The Founding Fathers never figured on technology outdistancing protections for individual rights, but that is what the National Security Agency says is happening.
Terrorists are more cunning, so spies have to be even more cunning, finding secret backdoor entrances into major data platforms and sweeping across vast plains of data, much of it phone calls and emails from everyday Americans.
"The technology is moving very fast," says Joel Brenner, a former NSA general counsel. "Legislation moves very slowly. So in an era when the technology is moving quickly, it's really hard for policy to keep up."

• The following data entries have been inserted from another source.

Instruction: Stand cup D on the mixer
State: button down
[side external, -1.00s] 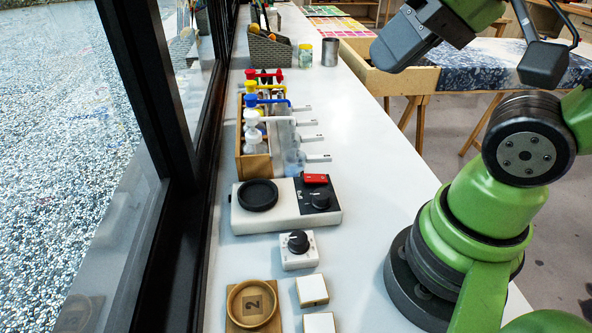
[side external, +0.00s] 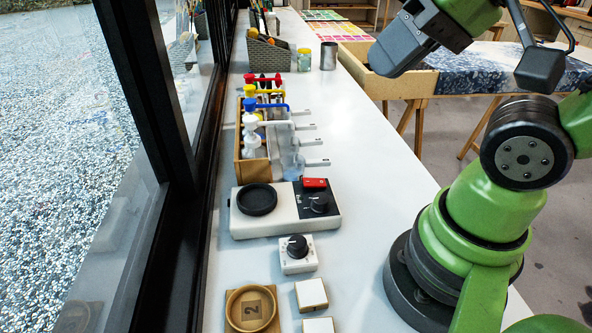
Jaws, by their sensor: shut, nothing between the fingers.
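The mixer (side external: 242,224) is a flat white unit on the bench, with a round black plate (side external: 257,199) at its left, a red switch and a black knob at its right. The plate is bare. Several clear cups with pale handles stand in a row beside the pump bottles, handles pointing right. The nearest cup (side external: 292,163) is just beyond the mixer. The letters on the cups are too small to read, so I cannot tell which is cup D. My gripper (side external: 388,62) is shut and empty, high at the upper right, well away from the cups and mixer.
Pump bottles (side external: 251,138) stand in a wooden rack (side external: 239,171) along the window. A white knob box (side external: 299,264), a wooden dish (side external: 233,308) and two small white-topped blocks (side external: 311,294) lie in front. The bench's right side is clear.

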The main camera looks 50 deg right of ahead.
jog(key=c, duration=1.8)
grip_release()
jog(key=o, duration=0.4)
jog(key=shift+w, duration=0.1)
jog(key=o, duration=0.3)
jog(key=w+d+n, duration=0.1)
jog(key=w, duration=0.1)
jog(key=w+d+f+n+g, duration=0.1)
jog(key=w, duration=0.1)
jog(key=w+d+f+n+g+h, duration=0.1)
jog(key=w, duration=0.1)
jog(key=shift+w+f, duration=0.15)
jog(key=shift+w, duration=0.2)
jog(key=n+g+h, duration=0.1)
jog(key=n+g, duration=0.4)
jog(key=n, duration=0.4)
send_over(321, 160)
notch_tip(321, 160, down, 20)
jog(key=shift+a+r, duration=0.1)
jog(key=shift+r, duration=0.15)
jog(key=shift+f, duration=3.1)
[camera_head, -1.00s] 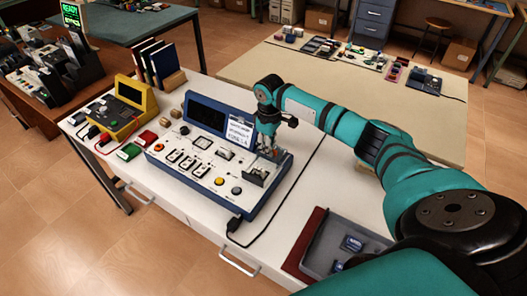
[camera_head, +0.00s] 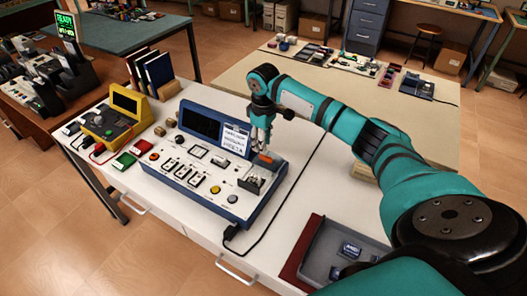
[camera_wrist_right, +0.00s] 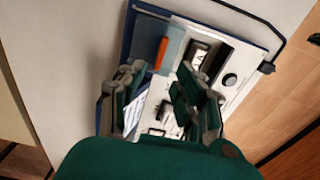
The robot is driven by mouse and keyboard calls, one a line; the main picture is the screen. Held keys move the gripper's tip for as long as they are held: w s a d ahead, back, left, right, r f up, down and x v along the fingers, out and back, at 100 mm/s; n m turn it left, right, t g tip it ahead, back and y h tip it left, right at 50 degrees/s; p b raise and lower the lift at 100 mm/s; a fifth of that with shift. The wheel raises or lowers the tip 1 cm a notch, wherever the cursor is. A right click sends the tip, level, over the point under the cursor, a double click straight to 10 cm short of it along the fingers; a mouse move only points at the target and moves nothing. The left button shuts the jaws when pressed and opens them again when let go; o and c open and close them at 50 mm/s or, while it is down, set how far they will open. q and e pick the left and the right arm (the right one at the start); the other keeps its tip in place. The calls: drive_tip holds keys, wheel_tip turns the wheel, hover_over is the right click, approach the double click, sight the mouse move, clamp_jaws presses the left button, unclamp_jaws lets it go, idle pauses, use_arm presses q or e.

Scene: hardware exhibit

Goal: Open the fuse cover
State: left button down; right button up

Since the 9/11 attacks in New York City, the NSA has been told to listen when terrorists speak, whenever and wherever that may be, says Anne Neuberger, an NSA special assistant. Agents err on the side of security, as evidenced by the trail of disclosures — some by leaker Edward Snowden and some by the NSA itself. The latest release of documents by the NSA shows an agency routinely overlapping its sideboards intended to preserve individual privacy.
The NSA has apparently gone beyond data sweeps to data system penetration. The American Civil Liberties Union now employs a technologist who says NSA isn't interested in revealing the basement windows it has discovered to penetrate databases maintained by the Microsofts, Apples and Googles of the world.
This has raised the question whether there is a conflict between successful stealth eavesdropping and assisting major computer companies to defend against cyber attacks. The NSA says defense of computer systems trumps spy advantage, but some are still suspicious, especially since the U.S. Cyber Command and NSA have the same boss.
Few question the need to debate the security versus privacy question when it comes to domestic spying via metadata mining. But with the speed of technological advances, there is rising fear that protections of individual liberties are in a losing race.
Oregon Senator Ron Wyden, a member of the Senate Intelligence Committee, has been at the forefront of identifying the problem and even some of the culprits. Now we have to see whether Wyden and others can find a way for liberty to keep pace with technology and the spies who use it.